Ceasefire and observers on the ground
The route recommended by the Lebanese UN diplomat goes almost entirely via Berlin, where an international conference should be held on Libya (but without the Libyans) at a date yet to be defined. Those in the know talk of the end of the year, but the most cautious reports indicate the spring of 2020. The format of the meeting will be ‘P5 + 5’, that is the five permanent members of the United Nations Security Council (China, France, United Kingdom, Russia and United States) plus the United Arab Emirates, Egypt, Turkey (the three non-western countries most heavily involved in the conflict) as well as Italy and Germany (the latter currently a non-permanent member of the Security Council). The absence of Tunisia and Algeria, two neighbouring North African countries very much interested in the stability of Libya, is notable, as is that of the three countries of the Sahel belt, south of the Sahara, namely Niger, Chad and Sudan. The proposal of Mr Salamé is as simple as it is direct: those who count are at the table, that is, those who have the power of veto within the Security Council, and those present on the ground in the Libyan conflict. The first step indicated by the UN is a resolution of the Security Council to impose a ceasefire. The premise is clear: before we can start any negotiations, the war must stop. Easier said than done, since the Security Council continues to be divided; after all, if it were not, it would have already stopped General Haftar’s offensive some time ago.

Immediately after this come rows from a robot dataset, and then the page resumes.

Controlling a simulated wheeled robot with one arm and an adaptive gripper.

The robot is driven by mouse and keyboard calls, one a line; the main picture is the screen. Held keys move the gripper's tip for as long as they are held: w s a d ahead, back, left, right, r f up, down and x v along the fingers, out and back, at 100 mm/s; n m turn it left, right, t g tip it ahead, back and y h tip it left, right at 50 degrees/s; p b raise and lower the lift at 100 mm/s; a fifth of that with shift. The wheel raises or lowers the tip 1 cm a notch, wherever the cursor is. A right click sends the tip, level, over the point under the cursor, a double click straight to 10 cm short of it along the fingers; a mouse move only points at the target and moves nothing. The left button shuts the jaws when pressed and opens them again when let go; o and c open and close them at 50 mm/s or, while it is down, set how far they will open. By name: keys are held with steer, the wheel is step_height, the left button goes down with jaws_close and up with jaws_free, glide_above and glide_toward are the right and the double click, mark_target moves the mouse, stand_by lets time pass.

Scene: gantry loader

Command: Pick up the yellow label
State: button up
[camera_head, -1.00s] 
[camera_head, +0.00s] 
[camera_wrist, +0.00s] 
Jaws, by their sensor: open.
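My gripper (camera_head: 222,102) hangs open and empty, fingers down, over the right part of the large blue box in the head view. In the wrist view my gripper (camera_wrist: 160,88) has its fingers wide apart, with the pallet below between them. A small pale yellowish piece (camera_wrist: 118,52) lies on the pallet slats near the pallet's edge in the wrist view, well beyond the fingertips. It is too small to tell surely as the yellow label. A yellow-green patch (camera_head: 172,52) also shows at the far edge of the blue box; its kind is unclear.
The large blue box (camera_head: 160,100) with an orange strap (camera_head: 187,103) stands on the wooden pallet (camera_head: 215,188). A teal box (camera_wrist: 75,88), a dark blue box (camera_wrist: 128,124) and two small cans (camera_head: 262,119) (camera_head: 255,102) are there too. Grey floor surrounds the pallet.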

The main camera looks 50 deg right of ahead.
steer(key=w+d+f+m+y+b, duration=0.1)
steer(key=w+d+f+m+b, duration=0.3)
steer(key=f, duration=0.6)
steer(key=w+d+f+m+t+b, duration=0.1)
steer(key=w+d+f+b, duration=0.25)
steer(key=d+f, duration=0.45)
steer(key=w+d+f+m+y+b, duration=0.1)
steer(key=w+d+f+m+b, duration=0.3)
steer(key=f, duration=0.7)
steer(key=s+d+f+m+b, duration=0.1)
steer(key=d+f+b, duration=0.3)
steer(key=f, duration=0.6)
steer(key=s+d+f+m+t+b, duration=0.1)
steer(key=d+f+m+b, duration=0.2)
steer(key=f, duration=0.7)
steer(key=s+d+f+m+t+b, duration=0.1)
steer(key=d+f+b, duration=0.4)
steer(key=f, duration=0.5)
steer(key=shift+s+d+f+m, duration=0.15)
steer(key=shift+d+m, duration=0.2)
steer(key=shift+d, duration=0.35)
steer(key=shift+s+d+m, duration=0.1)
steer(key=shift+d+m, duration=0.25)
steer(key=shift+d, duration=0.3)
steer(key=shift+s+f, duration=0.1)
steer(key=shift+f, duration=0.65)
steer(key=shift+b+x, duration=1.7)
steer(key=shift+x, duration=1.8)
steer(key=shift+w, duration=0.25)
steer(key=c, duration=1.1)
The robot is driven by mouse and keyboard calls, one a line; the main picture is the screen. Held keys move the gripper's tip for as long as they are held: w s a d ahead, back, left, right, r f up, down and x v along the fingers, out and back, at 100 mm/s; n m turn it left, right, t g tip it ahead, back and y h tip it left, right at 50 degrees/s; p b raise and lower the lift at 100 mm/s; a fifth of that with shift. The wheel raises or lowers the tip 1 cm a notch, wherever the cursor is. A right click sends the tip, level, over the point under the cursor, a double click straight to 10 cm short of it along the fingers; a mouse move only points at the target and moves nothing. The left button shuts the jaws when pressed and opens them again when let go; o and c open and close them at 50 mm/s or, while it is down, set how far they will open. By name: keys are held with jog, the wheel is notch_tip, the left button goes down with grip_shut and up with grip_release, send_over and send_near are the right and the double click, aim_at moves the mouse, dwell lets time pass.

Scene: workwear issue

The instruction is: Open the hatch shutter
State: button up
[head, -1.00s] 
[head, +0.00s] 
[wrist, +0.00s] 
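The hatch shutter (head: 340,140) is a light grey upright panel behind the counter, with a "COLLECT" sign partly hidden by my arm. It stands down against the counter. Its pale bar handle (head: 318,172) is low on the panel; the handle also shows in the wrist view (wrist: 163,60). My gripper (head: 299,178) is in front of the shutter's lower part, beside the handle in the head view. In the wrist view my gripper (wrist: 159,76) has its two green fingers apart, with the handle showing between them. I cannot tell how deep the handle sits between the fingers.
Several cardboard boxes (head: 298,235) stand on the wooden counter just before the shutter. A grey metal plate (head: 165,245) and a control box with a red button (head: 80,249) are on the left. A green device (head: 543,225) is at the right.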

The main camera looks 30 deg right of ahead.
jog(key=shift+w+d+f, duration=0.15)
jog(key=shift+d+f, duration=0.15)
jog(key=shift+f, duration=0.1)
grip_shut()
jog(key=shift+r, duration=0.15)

The second stage of the road delineated by the United Nations, as reported in Italy by Agenzia Nova, foresees a mission of international observers in Libya to monitor the ceasefire. Here too the Security Council is involved, in having to form another resolution even more tricky than the first. How and when will “neutral” observers be chosen? Who will guarantee their protection? How long will it last and what limits will the mission’s mandate have? Is there really at this point a country willing to risk the lives of its soldiers within a state under full civil war, where the only Western embassy on the ground is that of Italy (which rightly has its own interest in staying)? The third step proposed by Salamé consists of bringing closer together the positions of the parties involved in the conflict, namely the Government of National Accord on one hand and the Libyan National Army on the other, obviously without forgetting the southern Arab, Berber and Tebu tribes. However, to do that you have to get to the heart of the conflict: distribution of oil revenues, control of the Central Bank and, above all, control of the Libyan Investment Authority, the sovereign wealth fund with an estimated value of about $70bn still “frozen” by the United Nations.

Federalism or partition?
For some time, international diplomats have worked under the radar on a new “federal” Libya, where the three historical regions (Tripolitania, Fezzan and Cyrenaica) can enjoy greater autonomy than the current structure centred on Tripoli. Notably, the Istituto per gli Studi di Politica Internazionale (ISPI), an Italian think tank, has published an interesting article in which it proposes an alternative solution of a “Kurdish type” be applied to Libya. In a nutshell, Cyrenaica would receive about 30 per cent of the proceeds of oil resources, in exchange for peace. This proposal has the advantage of going to straight to the crux of the matter: the unclear distribution of oil revenues – extracted by the National Oil Corporation, but distributed by the Libyan Central Bank of Tripoli – is one of the main causes that have led de facto to the tragic situation of civil war. However, several obstacles are still to be overcome, some of them of a practical nature. How many Libyans are there, and where are they? It is important to know this accurately if the proceeds of oil and gas are to be distributed based on population (or rather, to the autonomous governments theoretically elected by voters or by the tribes at local level). The last population census dates back to 2006: new impartial statistical surveys should be carried out, the results of which to be universally recognised.

This is where the fourth and final “step” outlined by the United Nations envoy comes into play – the creation of trust, a feeling that at present, according to Salamé, is absent in Libya. The Special Representative of the UN Secretary-General stated that the building of trust starts with simple gestures, such as the exchange of the bodies of combatants killed in battle from both sides. The displaced population (over 120,000 in Tripoli alone) should be able to return to their homes, civil infrastructures should be reopened, as well as schools and universities. All these seemingly normal things currently seem almost utopian in some parts of the country. The problem is that Libya is already divided: Cyrenaica is the preserve of Egypt, the United Arab Emirates, France and Russia; Tripolitania is supported by Qatar, Turkey and Italy; Fezzan, with its oil fields, remains a territory vulnerable to raids by armed groups and traffickers. Until these powers agree on the future of what remains of Gaddafi’s ‘Jamahiriya’, every UN plan is doomed to failure.